DIRECTION: In the material below, find all lines with the string "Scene" and copy them.
# # # # #
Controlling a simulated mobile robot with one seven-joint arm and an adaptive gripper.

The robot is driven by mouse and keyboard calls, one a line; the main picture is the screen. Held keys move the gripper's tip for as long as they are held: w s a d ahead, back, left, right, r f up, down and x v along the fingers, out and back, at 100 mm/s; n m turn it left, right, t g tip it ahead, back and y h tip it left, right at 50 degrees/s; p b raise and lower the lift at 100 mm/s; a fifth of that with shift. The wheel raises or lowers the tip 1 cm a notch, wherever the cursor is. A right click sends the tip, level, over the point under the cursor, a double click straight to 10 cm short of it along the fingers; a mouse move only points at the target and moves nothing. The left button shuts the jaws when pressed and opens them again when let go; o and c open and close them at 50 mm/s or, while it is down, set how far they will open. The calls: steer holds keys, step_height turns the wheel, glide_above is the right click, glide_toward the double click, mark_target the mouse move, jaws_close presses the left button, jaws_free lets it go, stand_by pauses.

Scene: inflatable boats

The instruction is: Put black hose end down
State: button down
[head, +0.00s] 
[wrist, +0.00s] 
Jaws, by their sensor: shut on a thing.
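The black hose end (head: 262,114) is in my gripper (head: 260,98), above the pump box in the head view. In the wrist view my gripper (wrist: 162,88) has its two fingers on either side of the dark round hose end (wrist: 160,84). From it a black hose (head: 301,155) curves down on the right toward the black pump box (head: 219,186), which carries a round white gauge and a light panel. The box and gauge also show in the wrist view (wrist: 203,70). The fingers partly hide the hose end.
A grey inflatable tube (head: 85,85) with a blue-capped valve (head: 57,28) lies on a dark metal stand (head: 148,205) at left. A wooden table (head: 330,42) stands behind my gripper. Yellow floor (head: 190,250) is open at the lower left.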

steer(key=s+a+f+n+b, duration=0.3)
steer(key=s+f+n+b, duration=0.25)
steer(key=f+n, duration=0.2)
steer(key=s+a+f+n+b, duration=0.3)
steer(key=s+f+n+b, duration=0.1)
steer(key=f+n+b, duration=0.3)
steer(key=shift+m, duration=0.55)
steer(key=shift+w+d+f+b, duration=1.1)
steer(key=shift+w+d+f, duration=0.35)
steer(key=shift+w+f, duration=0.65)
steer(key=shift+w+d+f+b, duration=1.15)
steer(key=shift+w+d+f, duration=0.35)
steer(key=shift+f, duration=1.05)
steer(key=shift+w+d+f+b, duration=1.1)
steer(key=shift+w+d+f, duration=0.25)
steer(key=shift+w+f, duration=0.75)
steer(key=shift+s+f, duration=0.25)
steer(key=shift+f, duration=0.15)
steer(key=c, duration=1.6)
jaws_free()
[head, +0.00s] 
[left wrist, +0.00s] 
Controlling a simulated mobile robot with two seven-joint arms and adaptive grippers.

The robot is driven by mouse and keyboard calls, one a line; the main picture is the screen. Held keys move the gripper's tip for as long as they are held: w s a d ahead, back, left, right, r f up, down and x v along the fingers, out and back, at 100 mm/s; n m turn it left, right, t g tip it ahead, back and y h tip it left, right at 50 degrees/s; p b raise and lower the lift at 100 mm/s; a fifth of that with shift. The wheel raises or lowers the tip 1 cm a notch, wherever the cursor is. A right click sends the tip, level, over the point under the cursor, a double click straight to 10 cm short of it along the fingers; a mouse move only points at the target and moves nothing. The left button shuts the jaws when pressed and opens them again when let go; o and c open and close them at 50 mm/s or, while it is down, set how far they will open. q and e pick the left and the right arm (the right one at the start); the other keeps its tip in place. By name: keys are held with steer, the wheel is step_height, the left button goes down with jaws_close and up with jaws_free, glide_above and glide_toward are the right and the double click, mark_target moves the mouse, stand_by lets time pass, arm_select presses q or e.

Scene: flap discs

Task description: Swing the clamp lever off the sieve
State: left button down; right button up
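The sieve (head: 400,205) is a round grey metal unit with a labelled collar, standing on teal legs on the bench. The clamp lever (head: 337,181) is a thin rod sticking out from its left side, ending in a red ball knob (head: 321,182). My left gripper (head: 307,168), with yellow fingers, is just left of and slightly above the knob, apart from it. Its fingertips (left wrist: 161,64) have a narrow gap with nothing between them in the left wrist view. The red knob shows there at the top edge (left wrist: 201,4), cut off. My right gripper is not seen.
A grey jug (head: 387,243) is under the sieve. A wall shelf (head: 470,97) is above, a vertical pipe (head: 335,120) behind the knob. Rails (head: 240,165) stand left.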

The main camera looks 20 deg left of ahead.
# # # # #
RESULT FOR THIS EXERCISE:
Scene: inflatable boats
Scene: flap discs

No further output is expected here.